# start of Data shown

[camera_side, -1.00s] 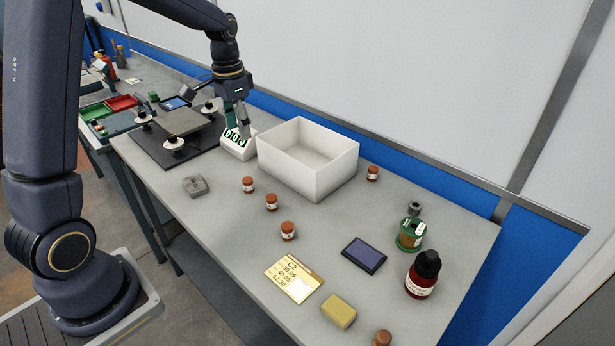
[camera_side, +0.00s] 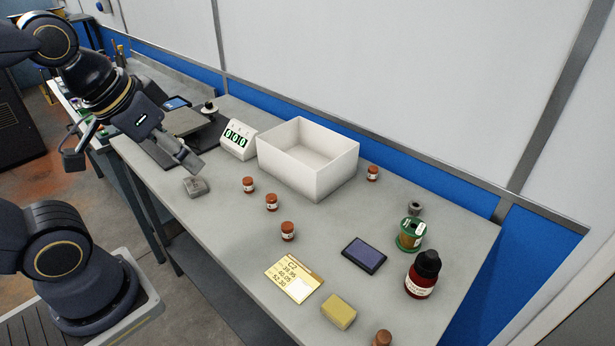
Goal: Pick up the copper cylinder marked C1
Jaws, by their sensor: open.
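Several small copper cylinders with white labels stand upright on the bench. One cylinder (camera_side: 249,185) is nearest my gripper, a second (camera_side: 271,202) and a third (camera_side: 288,231) stand in a slanting row toward the front. Another cylinder (camera_side: 373,174) is right of the white box, and one more (camera_side: 383,338) is cut off at the bottom edge. The labels are too small to read, so I cannot tell which is C1. My gripper (camera_side: 190,164) is open and empty, tilted down above and behind the small grey block, left of the nearest cylinder.
A white open box (camera_side: 325,181) and a display reading 000 (camera_side: 238,141) stand behind the row. A grey block (camera_side: 196,187) sits below my gripper. A gold C2 card (camera_side: 294,278), dark pad (camera_side: 364,254), yellow block (camera_side: 339,310), green spool (camera_side: 410,235) and dark bottle (camera_side: 421,276) lie right.

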# end of Data shown

Written task:
Restate only the lines running from the start of the material above through the line containing "Goal: Pick up the copper cylinder marked C1", ends included. No pictures.

Finished exercise:
[camera_side, -1.00s] 
[camera_side, +0.00s] 
Goal: Pick up the copper cylinder marked C1

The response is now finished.